>>>>>

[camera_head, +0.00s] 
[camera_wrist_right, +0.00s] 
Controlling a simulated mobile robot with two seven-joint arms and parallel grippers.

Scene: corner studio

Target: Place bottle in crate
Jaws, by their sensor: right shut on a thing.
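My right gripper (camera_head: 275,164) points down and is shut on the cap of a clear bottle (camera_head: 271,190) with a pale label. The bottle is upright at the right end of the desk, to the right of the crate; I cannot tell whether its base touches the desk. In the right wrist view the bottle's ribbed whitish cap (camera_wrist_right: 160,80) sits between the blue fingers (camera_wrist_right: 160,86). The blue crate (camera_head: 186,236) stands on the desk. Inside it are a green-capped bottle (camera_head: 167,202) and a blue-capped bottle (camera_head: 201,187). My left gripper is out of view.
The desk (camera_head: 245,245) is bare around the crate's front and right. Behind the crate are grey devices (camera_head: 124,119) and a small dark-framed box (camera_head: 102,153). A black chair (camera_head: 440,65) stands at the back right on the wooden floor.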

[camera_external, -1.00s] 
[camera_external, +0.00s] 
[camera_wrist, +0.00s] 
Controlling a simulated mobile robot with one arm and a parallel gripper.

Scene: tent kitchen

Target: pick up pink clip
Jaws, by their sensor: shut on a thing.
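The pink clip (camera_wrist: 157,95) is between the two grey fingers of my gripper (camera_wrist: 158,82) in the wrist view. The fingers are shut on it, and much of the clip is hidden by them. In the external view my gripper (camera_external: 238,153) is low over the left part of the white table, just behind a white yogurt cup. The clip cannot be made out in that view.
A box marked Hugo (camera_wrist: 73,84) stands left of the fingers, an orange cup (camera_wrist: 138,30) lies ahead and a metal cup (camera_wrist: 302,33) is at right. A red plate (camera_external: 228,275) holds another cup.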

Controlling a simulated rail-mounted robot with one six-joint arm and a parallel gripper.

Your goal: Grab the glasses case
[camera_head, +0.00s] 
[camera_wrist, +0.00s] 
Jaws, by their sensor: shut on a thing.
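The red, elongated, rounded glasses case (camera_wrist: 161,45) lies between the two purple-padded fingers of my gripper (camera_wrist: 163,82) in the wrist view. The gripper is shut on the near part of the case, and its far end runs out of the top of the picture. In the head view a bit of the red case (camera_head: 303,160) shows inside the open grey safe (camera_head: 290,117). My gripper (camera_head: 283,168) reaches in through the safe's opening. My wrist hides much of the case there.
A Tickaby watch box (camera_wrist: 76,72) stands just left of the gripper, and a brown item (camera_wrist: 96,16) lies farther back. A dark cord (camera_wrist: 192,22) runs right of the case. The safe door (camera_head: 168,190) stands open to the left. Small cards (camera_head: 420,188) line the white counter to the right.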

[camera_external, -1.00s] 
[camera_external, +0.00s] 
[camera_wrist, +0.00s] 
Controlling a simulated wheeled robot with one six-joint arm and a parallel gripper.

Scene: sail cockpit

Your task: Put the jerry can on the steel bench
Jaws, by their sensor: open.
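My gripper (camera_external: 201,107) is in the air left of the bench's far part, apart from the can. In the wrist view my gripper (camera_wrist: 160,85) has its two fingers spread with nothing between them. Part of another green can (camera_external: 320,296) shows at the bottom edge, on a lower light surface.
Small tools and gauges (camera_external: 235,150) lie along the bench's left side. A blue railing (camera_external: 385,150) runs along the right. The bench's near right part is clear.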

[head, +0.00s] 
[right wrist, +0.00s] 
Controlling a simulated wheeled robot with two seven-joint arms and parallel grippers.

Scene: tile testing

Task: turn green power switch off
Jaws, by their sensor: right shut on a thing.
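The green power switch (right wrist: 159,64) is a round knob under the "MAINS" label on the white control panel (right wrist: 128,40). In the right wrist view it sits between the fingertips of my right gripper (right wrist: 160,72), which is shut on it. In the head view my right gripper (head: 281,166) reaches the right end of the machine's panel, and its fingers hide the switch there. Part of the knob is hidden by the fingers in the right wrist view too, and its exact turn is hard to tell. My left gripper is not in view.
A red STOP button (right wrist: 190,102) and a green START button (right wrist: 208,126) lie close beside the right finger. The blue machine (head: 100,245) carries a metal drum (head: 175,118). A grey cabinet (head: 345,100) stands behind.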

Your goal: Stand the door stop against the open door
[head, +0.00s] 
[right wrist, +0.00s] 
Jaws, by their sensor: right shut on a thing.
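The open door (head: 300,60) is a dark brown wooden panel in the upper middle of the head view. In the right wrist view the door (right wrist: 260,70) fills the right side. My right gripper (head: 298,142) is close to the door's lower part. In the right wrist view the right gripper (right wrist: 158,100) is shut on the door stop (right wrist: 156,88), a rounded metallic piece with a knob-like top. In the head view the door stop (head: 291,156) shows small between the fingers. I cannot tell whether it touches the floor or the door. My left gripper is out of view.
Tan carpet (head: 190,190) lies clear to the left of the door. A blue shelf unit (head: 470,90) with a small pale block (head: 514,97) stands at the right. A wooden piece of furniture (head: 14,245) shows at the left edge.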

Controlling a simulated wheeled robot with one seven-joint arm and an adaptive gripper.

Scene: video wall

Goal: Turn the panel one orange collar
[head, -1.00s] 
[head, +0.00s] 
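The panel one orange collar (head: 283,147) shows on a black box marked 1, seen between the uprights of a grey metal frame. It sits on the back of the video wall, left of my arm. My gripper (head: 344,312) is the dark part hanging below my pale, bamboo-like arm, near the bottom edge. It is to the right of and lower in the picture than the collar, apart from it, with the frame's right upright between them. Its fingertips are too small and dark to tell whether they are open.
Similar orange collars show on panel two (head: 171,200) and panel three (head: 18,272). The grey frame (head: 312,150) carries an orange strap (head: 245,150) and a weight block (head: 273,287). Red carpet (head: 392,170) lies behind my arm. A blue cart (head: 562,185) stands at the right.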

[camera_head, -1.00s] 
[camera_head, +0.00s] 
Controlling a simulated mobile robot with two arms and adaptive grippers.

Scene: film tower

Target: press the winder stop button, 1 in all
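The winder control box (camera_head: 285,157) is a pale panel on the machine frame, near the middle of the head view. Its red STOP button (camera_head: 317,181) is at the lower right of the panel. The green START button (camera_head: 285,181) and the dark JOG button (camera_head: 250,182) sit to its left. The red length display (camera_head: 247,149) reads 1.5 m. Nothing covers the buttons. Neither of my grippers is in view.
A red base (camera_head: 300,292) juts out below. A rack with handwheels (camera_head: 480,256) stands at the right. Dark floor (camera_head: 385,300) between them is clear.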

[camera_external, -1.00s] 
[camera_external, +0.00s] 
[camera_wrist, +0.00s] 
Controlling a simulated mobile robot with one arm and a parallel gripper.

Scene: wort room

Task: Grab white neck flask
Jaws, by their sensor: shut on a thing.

<<<<<

> **Exercise task**: Print, please, the lines from the first line of the material through the line that contains "Target: Place bottle in crate", exactly as written and with nothing added.

> **Solution for this exercise**:
[camera_head, +0.00s] 
[camera_wrist_right, +0.00s] 
Controlling a simulated mobile robot with two seven-joint arms and parallel grippers.

Scene: corner studio

Target: Place bottle in crate

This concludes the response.